Under this scheme, the United States would negotiate a phased withdrawal in tandem with these political settlements. Simon notes that some U.S. troops should stay—to secure Baghdad International Airport, the Green Zone, and access routes in between. He also urges a stepped-up U.S. military presence elsewhere in the Persian Gulf. Cole is not in favor of a total U.S. pullout, either. (Nor, it should be noted, are the House or Senate Democrats, who, in their bills, provide continued funding for troops involved in counterterrorism, training Iraqi security forces, and protecting U.S. personnel.)

Short of a transformation akin to that of Paul on the road to Damascus, it’s hard to imagine George W. Bush even beginning to take these ideas seriously. That would entail admitting that victory isn’t possible, legitimizing certain factions of the insurgency, and—most revolting of all—negotiating with Iran and Syria. Add them together, and it’s just too many hurdles to leap.

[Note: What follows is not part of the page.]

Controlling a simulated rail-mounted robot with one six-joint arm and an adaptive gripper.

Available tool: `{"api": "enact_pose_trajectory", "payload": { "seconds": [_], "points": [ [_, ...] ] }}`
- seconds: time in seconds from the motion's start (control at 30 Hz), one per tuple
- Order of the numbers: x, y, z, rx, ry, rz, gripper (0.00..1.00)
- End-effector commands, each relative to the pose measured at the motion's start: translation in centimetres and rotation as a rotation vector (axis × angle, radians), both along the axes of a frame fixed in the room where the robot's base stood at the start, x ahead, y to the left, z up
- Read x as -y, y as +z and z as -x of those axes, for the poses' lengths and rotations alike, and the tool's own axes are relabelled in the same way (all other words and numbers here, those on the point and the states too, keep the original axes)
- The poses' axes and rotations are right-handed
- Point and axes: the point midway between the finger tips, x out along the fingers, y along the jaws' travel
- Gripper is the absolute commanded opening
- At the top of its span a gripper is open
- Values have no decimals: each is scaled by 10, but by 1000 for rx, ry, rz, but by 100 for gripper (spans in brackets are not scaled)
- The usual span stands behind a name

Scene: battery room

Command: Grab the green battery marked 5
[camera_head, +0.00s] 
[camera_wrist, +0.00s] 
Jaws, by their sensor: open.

If the next president puts something like these plans in motion, will they amount to anything? Neither Simon nor Cole is naive on this score. Both admit their proposals are gambles. For my own part, I doubt that the Iranians have a deep interest in a stable Iraq and wonder, with trepidation, what price they’d demand in exchange for helping to build one.

Still, as Cole puts it, “A withdrawal is risky, but on the evidence so far, for the U.S. military to remain in Iraq is a sure recipe for disaster.”